Дописывая под конец 60-х годов «Курсив мой», Берберова вспомнила свои первые поездки в послевоенный Париж, откуда она уехала за океан в 1950-м. Она пришла на тихие аллеи Сен-Женевьев де Буа, где закончилась эпопея первой волны русской эмиграции «в ее славе, убожестве и юродстве». У могил Бунина, Мережковского, Милюкова, художника Коровина, у последнего земного пристанища тех, кто до смертного своего часа носил в сердце образ Его величества, и других, мечтавших о русской республике европейского образца, у обелисков героям добровольчества и невозвращенцам, когда-то занимавшим посты в советской иерархии, Берберова печально думала о том, что пройдет еще несколько десятилетий и все это пространство, заполненное памятью о целой эпохе русской жизни, перестанет существовать. Согласно закону, его перепашут и сдадут под огород.

Этого не произошло, но русский Париж действительно стал историей, причем задолго до того, как ушли его последние яркие личности. В сущности, черта была подведена в тот летний день 1939 года, когда на другом кладбище хоронили Ходасевича, а Цветаева, не знавшая о том, что он умер, после семнадцатилетней разлуки впервые увидела свою родную, неузнаваемую Москву. Через два с половиной месяца началась война, и французское правительство тут же приступило к ликвидации всех политических союзов эмигрантов, конфискуя их архивы, закрывая газеты. Самые крупные — «Последние новости», «Возрождение» — дотянули до следующего лета, когда в Париж вошли немцы, докончившие этот разгром и русской периодики, и русских объединений, даже совсем далеких от политики.

Сохранились записки сотрудника Милюкова Николая Вакара о последних днях перед оккупацией. В газете все вверх дном, редакторы сбежали в провинцию, валяются ненужные рукописи, перевернутые машинки, папки с адресами подписчиков. А под окнами гудят автомобили с ополоумевшими обывателями, тянутся толпы с детскими колясками и тачками, заваленными барахлом. Дорога на Фонтенбло забита так, что не проехать несколько дней. Безжалостно палит солнце. Нигде не найти стакана воды.

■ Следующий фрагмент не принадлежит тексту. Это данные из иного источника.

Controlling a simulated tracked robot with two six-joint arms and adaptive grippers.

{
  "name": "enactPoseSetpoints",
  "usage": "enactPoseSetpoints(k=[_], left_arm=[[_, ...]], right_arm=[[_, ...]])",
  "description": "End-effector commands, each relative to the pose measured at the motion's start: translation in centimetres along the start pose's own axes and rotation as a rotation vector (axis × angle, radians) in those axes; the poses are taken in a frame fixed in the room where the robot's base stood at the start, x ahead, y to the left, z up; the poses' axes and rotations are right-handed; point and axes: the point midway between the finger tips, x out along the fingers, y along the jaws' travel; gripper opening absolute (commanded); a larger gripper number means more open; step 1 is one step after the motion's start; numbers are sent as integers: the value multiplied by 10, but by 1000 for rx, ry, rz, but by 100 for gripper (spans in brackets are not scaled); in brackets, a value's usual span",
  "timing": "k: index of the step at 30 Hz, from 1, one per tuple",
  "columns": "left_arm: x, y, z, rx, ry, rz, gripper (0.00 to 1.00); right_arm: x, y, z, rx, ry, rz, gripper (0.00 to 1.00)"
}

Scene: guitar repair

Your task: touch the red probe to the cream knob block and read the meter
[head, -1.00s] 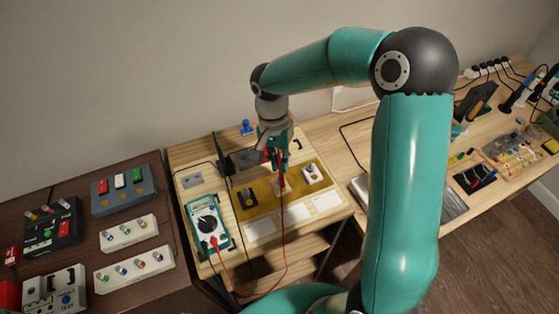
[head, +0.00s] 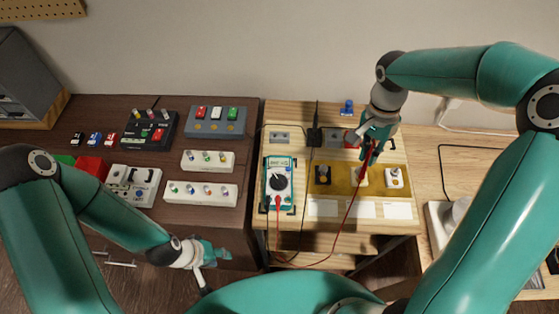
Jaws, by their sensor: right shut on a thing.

Четыре года спустя в Париж вошли американские дивизии, а за ними стали возвращаться те, кто переждал лихолетье вдалеке от столицы, — как Иванов и Одоевцева, поселившиеся в отеле «Англетер» в Латинском квартале. Но многие не вернулись. Среди погибших на фронте и в немецких лагерях — русские имена.

У Берберовой, приехавшей через несколько лет пребывания в Америке, осталось тяжелое чувство, когда она начала заново знакомиться с остатками русского Парижа. «Полуживые еще ходят. Кто с палкой, кто с двумя. У кого — три зуба своих, у кого — тридцать фарфоровых. Кто-то лежит в больнице, кого-то отправили в провинцию в параличе. Одни откровенно говорят, что предпочитают „от сердца“, чем „от рака“, другие еще держатся, красят волосы и стараются не произносить некоторых слов, в которых особенно заметно их шамканье». Этот мир лежит в развалинах. Он никогда не возродится.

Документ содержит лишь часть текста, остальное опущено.